Far from showing the need for more legislation, however, the Shepard murder suggests that crimes motivated by bigotry can be handled without special laws. The day after the openly gay college student was robbed, savagely beaten, and left tied to a fence near Laramie, Wyoming, police had already charged two men in the attack. If convicted, they could face the death penalty.

So whether or not Shepard's killers acted partly out of animosity toward homosexuals, as the police allege, it does not matter that Wyoming has no hate crime statute. Such laws work by enhancing the penalties for existing offenses, and in this case the penalty is about as enhanced as it's going to get.

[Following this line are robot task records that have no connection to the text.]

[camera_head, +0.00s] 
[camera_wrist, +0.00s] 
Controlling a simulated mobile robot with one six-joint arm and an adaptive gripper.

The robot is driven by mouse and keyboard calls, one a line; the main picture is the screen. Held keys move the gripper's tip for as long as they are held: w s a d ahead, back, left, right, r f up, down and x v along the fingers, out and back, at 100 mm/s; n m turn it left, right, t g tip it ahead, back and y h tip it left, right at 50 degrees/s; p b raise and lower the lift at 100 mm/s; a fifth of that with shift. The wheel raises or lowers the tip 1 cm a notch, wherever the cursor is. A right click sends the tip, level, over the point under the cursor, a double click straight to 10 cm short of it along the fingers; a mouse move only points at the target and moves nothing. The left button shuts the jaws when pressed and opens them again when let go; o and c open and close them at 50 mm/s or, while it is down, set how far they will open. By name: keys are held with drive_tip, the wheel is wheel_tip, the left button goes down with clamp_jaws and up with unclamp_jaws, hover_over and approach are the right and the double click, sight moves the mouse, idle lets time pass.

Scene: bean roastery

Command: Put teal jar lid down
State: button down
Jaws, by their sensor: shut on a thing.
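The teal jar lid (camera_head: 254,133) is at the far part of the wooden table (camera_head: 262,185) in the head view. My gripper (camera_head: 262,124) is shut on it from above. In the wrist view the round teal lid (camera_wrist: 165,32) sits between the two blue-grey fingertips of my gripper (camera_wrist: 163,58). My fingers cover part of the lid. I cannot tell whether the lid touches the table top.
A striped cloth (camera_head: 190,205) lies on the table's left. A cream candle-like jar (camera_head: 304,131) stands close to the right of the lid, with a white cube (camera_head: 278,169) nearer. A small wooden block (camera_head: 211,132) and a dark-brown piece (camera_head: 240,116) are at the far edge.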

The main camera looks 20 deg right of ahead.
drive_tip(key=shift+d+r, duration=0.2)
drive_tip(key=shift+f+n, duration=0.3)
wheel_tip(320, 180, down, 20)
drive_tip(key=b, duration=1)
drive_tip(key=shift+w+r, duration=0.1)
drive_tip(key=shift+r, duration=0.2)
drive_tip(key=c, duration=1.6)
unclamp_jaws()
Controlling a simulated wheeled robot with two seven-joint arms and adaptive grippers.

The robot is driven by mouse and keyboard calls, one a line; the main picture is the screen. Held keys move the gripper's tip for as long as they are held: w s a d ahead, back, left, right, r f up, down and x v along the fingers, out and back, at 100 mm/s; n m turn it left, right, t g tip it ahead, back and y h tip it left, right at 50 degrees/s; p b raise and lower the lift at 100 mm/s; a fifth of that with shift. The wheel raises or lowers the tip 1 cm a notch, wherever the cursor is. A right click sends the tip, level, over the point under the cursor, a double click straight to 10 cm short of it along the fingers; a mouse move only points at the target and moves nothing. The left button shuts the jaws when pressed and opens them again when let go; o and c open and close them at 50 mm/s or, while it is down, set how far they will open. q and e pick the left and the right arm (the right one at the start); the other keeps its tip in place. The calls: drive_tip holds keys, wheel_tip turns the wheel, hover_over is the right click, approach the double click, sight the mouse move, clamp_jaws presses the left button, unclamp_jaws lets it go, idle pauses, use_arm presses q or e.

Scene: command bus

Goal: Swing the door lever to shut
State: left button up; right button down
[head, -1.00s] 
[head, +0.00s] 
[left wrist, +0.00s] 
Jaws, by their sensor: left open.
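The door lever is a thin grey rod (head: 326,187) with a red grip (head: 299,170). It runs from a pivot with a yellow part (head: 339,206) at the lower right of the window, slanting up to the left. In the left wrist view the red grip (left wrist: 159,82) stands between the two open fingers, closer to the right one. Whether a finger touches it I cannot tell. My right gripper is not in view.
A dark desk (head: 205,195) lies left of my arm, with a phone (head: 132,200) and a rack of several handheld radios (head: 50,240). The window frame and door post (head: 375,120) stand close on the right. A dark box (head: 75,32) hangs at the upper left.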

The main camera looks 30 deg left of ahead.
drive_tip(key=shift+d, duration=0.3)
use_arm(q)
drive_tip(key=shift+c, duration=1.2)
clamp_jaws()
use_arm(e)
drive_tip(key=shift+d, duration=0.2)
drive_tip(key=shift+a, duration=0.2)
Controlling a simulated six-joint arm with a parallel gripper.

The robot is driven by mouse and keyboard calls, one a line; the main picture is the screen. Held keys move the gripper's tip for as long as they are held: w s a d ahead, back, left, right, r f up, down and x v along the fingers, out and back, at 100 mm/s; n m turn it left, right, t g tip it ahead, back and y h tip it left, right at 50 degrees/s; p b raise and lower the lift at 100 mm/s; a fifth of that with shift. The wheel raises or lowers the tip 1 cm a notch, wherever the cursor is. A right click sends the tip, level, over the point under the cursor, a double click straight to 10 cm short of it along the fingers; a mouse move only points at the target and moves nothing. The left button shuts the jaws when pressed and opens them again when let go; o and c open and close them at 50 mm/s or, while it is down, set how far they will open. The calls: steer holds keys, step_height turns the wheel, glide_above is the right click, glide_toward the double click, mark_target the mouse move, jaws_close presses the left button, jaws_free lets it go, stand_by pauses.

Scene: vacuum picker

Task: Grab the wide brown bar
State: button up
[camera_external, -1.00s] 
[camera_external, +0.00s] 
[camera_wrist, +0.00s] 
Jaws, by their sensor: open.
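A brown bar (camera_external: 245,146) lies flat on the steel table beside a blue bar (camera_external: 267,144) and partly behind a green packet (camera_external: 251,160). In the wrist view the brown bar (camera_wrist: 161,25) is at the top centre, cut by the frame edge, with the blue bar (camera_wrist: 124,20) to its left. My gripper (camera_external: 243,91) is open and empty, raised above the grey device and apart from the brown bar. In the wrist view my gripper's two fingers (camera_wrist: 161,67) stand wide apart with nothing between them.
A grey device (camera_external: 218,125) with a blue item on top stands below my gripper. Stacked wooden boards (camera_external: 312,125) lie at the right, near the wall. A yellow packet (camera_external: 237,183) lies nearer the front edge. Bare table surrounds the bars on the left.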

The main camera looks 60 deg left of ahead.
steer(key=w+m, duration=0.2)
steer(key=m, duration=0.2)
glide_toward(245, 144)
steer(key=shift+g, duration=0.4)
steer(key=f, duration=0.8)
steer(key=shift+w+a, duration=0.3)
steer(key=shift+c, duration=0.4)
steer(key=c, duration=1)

The only way a national law could make a difference in a case like this is by allowing federal officials to try the defendants again if they don't like the outcome the first time around. As Attorney General Janet Reno put it on CNN, the Hate Crimes Prevention Act would "give people the opportunity to have a forum in which justice can be done if it is not done in the state court."

There is a name for this strategy. It's called double jeopardy, and it's forbidden by the Fifth Amendment. But the doctrine of "dual sovereignty," which says that state and federal offenses are not the same even when they consist of the same acts, has undermined that guarantee.

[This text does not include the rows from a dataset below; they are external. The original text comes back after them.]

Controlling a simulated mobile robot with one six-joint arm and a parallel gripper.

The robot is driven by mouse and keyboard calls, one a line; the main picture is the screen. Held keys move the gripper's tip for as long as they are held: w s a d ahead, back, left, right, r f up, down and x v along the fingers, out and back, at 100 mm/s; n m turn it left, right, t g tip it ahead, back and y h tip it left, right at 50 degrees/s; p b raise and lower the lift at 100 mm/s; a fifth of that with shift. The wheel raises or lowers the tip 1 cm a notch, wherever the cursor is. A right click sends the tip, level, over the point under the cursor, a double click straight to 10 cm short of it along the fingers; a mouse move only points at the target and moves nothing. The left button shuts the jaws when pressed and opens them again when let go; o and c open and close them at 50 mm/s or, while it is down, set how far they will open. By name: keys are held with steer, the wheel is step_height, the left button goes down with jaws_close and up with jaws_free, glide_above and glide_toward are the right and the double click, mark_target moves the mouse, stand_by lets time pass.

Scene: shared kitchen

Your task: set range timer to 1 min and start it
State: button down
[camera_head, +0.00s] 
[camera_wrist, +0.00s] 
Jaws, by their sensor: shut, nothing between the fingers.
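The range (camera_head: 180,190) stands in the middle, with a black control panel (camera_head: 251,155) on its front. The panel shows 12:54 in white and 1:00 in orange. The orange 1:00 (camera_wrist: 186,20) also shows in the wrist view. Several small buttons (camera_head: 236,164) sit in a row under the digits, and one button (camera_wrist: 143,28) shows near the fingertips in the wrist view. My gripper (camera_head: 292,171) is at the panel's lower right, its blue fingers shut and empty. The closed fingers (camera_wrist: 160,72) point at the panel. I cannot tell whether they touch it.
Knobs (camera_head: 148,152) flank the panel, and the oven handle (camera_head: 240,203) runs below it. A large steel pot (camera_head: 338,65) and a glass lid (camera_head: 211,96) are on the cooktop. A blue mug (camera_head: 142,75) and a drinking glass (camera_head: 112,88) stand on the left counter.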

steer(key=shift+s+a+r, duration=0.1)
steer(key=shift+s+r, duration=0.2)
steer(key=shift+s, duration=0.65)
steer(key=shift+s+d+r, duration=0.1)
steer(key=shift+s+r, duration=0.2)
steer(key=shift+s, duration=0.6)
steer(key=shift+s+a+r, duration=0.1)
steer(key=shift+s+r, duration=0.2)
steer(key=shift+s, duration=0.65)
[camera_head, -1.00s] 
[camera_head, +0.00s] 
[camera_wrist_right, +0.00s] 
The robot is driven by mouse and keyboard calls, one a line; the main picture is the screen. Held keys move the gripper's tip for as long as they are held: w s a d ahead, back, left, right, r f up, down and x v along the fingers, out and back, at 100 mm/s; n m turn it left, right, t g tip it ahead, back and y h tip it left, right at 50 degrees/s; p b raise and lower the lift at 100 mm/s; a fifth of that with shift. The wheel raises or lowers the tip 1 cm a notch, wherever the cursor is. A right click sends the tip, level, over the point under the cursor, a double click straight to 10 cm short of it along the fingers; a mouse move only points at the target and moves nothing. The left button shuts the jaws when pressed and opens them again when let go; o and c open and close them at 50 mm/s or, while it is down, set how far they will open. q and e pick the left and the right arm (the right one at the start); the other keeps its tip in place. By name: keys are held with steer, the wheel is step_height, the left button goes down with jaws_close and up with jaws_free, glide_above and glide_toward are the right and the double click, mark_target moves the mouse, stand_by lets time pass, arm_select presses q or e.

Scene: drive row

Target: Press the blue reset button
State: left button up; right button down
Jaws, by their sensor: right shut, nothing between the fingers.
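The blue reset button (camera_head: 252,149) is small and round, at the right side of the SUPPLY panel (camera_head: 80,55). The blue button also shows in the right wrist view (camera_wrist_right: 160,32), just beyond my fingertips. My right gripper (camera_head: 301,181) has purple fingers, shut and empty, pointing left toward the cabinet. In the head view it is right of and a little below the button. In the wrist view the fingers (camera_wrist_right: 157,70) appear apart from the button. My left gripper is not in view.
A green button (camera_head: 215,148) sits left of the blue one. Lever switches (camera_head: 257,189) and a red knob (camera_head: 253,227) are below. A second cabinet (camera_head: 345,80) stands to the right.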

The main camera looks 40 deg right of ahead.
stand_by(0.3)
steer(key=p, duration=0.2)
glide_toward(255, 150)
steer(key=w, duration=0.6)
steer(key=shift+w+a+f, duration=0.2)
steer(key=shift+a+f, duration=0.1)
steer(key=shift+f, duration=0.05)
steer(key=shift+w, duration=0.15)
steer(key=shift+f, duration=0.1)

Hate crime laws are problematic even at the state level, because they punish people for the sentiments they express. The Wisconsin Supreme Court, when it overturned that state's hate crime law in 1992 (a decision later reversed by the U.S. Supreme Court), observed:

"If A strikes B in the face he commits a criminal battery. However, should A add a word such as 'nigger,' 'honkey,' 'jew,' 'mick,' 'kraut,' 'spic,' or 'queer,' the crime becomes a felony, and A will be punished not for his crime alone–a misdemeanor–but for using a spoken word."

Supporters of hate crime statutes say a more thorough inquiry would be required to prove motivation, but that is hardly reassuring, since the subject of such an inquiry would be the defendant's opinions. In making the case that a particular assault was motivated by anti-Semitism, it would be relevant to show not only that the defendant had called his victim a "kike" but also that he liked to wear a swastika armband, belonged to a neo-Nazi group, and owned a copy of Mein Kampf.

Suppose that, instead of a neo-Nazi who beat a Jew, we were talking about an animal rights advocate who vandalized a mink farm, an environmentalist who sabotaged a bulldozer, or an anti-abortion activist who shot an abortionist. Such offenders should not escape punishment because they were acting on deeply held beliefs, but neither should they be punished more severely because of those beliefs.

That this is the essence of hate crime laws is apparent from an example offered by Harlan Loeb, an official with the Anti-Defamation League of B'nai B'rith. Loeb told the Chicago Tribune that someone who writes "All Jews must die" on a school building, unlike someone who writes "I love Sally," victimizes "the entire community."

The comparison would be less tendentious, of course, if the second graffito said "Sally must die." In any case, it's clear that Loeb wants to punish the perpetrator not just for his act of vandalism but for the content of his message.

Janet Reno says hate crimes are especially objectionable because the victims are chosen "based on who they are and not what they've done." Yet that is exactly the approach that the government takes when it seeks to punish bigots for their thoughts.